**The exercise:**
Starting at the line with "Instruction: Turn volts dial" and stopping at the final line, retype the data below exactly; do not carry over any pictures.

--- begin Data shown ---

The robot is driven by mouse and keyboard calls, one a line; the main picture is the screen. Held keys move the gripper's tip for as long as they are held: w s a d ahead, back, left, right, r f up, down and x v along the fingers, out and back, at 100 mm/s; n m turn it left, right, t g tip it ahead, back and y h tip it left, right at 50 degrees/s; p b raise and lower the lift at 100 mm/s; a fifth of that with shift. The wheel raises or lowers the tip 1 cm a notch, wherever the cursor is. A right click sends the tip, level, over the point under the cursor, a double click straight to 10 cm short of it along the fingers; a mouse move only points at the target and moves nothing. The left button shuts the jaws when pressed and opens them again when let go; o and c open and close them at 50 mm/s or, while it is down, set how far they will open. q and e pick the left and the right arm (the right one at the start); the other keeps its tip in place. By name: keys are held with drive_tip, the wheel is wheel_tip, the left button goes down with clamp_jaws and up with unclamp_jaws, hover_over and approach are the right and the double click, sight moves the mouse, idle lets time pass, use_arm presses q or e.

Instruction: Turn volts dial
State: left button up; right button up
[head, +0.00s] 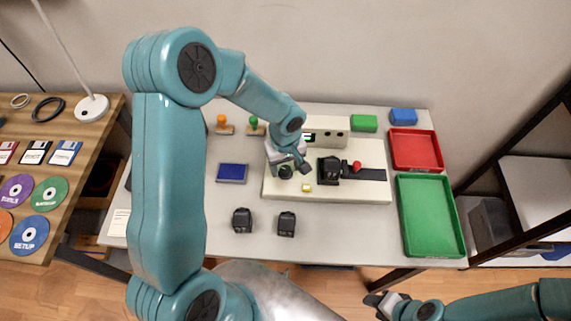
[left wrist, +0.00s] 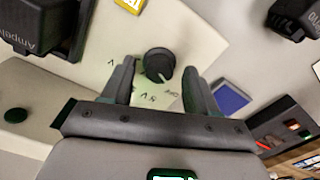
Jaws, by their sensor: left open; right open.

--- end Data shown ---

**Answer to the exercise:**
Instruction: Turn volts dial
State: left button up; right button up
[head, +0.00s] 
[left wrist, +0.00s] 
Jaws, by their sensor: left open; right open.

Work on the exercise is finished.